▶

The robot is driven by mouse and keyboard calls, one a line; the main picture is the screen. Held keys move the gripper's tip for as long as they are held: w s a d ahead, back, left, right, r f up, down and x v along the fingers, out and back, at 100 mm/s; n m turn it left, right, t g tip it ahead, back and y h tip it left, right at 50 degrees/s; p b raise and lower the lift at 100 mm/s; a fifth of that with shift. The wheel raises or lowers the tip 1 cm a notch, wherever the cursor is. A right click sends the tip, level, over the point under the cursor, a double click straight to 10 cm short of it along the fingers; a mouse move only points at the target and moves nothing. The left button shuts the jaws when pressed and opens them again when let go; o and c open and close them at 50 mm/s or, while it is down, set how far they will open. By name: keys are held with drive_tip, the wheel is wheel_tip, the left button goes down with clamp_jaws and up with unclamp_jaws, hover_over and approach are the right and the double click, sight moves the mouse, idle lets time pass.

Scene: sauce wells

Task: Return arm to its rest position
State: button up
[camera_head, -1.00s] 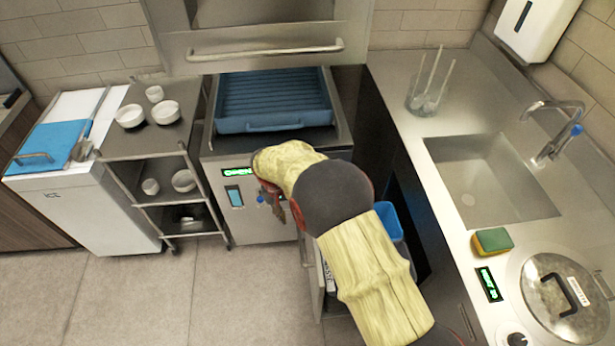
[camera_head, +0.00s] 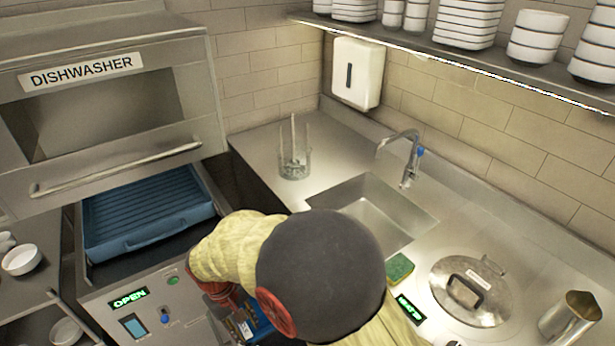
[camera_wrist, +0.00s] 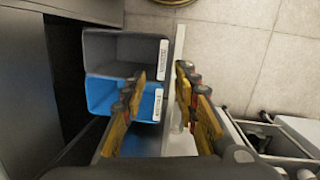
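My arm's end, in a yellow sleeve, is in front of the dishwasher in the head view. My gripper (camera_head: 240,325) is low beside the dishwasher's front panel there, partly hidden by my arm. In the wrist view my gripper (camera_wrist: 160,73) points down with its two yellow-and-dark fingers apart and nothing held between them. Below it are a grey bin (camera_wrist: 112,48) and a blue bin (camera_wrist: 105,93), side by side in a pulled-out drawer. The left finger overlaps the blue bin in the picture; I cannot tell its height above it.
The dishwasher (camera_head: 85,75) has its hood raised over a blue rack (camera_head: 150,225), and its display reads OPEN. A sink (camera_head: 370,210), a sponge (camera_head: 399,268) and a lidded pot (camera_head: 470,290) are on the right counter. Bare floor (camera_wrist: 230,50) shows beside the drawer.

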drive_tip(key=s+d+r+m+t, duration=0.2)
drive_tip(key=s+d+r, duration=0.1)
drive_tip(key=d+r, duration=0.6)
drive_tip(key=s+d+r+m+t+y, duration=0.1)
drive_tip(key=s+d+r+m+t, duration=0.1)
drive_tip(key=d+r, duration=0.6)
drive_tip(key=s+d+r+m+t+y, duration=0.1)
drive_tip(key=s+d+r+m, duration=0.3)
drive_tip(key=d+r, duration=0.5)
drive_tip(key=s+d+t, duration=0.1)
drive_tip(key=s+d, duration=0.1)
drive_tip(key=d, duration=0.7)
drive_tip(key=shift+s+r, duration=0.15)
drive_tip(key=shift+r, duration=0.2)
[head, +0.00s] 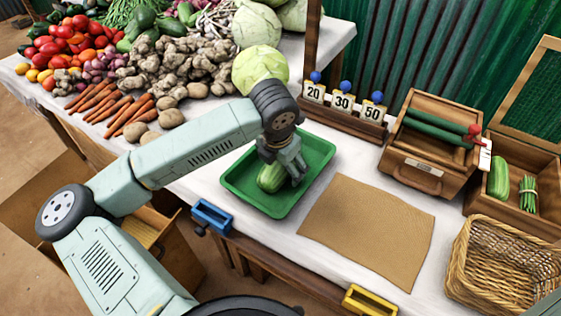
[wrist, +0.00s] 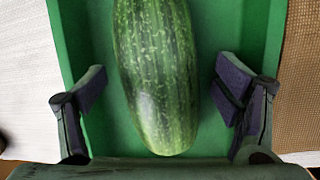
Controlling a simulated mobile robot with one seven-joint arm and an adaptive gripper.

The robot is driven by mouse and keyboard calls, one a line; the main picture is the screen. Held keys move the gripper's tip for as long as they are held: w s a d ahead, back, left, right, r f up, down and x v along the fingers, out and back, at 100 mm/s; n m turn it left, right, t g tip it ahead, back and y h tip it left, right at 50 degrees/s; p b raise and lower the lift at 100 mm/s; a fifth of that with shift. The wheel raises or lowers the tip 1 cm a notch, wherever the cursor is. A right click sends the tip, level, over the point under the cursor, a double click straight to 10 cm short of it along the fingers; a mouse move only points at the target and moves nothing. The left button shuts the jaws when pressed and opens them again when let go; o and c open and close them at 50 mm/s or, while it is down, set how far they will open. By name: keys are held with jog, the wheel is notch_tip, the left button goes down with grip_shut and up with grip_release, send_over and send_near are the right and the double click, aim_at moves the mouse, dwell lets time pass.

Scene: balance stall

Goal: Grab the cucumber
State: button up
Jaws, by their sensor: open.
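A green striped cucumber (wrist: 157,75) lies in the green tray (head: 312,160). In the head view the cucumber (head: 270,178) is partly hidden by my gripper (head: 287,175). In the wrist view my gripper (wrist: 160,105) is open, with one finger on each side of the cucumber and a gap to it on both sides. The upper end of the cucumber runs out of the wrist view.
A brown mat (head: 370,225) lies right of the tray. Price signs (head: 343,102), a wooden box with dark green rolls (head: 437,130), a wicker basket (head: 500,262) and a heap of vegetables (head: 165,65) stand around. A blue holder (head: 212,216) and a yellow one (head: 368,301) sit at the front edge.

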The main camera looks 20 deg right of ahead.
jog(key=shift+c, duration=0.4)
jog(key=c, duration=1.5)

◀

- WORK TO COMPLETE
Output all the records, word for word, with no pictures in the copy.

- SOLUTION FOR THIS TASK
The robot is driven by mouse and keyboard calls, one a line; the main picture is the screen. Held keys move the gripper's tip for as long as they are held: w s a d ahead, back, left, right, r f up, down and x v along the fingers, out and back, at 100 mm/s; n m turn it left, right, t g tip it ahead, back and y h tip it left, right at 50 degrees/s; p b raise and lower the lift at 100 mm/s; a fifth of that with shift. The wheel raises or lowers the tip 1 cm a notch, wherever the cursor is. A right click sends the tip, level, over the point under the cursor, a double click straight to 10 cm short of it along the fingers; a mouse move only points at the target and moves nothing. The left button shuts the jaws when pressed and opens them again when let go; o and c open and close them at 50 mm/s or, while it is down, set how far they will open. By name: keys are held with drive_tip, the wheel is wheel_tip, the left button goes down with clamp_jaws and up with unclamp_jaws, hover_over and approach are the right and the double click, sight moves the mouse, idle lets time pass.

Scene: sauce wells

Task: Return arm to its rest position
State: button up
[camera_head, -1.00s] 
[camera_head, +0.00s] 
[camera_wrist, +0.00s] 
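My arm's end, in a yellow sleeve, is in front of the dishwasher in the head view. My gripper (camera_head: 240,325) is low beside the dishwasher's front panel there, partly hidden by my arm. In the wrist view my gripper (camera_wrist: 160,73) points down with its two yellow-and-dark fingers apart and nothing held between them. Below it are a grey bin (camera_wrist: 112,48) and a blue bin (camera_wrist: 105,93), side by side in a pulled-out drawer. The left finger overlaps the blue bin in the picture; I cannot tell its height above it.
The dishwasher (camera_head: 85,75) has its hood raised over a blue rack (camera_head: 150,225), and its display reads OPEN. A sink (camera_head: 370,210), a sponge (camera_head: 399,268) and a lidded pot (camera_head: 470,290) are on the right counter. Bare floor (camera_wrist: 230,50) shows beside the drawer.

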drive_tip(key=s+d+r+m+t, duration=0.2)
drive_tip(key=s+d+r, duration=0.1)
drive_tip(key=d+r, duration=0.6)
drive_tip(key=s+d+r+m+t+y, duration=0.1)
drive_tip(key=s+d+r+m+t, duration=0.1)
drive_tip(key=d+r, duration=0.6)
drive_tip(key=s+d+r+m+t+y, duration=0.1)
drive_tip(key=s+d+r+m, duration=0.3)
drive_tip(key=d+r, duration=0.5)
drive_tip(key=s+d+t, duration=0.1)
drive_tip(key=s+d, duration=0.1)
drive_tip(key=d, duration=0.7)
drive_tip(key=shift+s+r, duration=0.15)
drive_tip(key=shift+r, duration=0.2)
[head, +0.00s] 
[wrist, +0.00s] 
Controlling a simulated mobile robot with one seven-joint arm and an adaptive gripper.

The robot is driven by mouse and keyboard calls, one a line; the main picture is the screen. Held keys move the gripper's tip for as long as they are held: w s a d ahead, back, left, right, r f up, down and x v along the fingers, out and back, at 100 mm/s; n m turn it left, right, t g tip it ahead, back and y h tip it left, right at 50 degrees/s; p b raise and lower the lift at 100 mm/s; a fifth of that with shift. The wheel raises or lowers the tip 1 cm a notch, wherever the cursor is. A right click sends the tip, level, over the point under the cursor, a double click straight to 10 cm short of it along the fingers; a mouse move only points at the target and moves nothing. The left button shuts the jaws when pressed and opens them again when let go; o and c open and close them at 50 mm/s or, while it is down, set how far they will open. By name: keys are held with jog, the wheel is notch_tip, the left button goes down with grip_shut and up with grip_release, send_over and send_near are the right and the double click, aim_at moves the mouse, dwell lets time pass.

Scene: balance stall

Goal: Grab the cucumber
State: button up
Jaws, by their sensor: open.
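A green striped cucumber (wrist: 157,75) lies in the green tray (head: 312,160). In the head view the cucumber (head: 270,178) is partly hidden by my gripper (head: 287,175). In the wrist view my gripper (wrist: 160,105) is open, with one finger on each side of the cucumber and a gap to it on both sides. The upper end of the cucumber runs out of the wrist view.
A brown mat (head: 370,225) lies right of the tray. Price signs (head: 343,102), a wooden box with dark green rolls (head: 437,130), a wicker basket (head: 500,262) and a heap of vegetables (head: 165,65) stand around. A blue holder (head: 212,216) and a yellow one (head: 368,301) sit at the front edge.

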The main camera looks 20 deg right of ahead.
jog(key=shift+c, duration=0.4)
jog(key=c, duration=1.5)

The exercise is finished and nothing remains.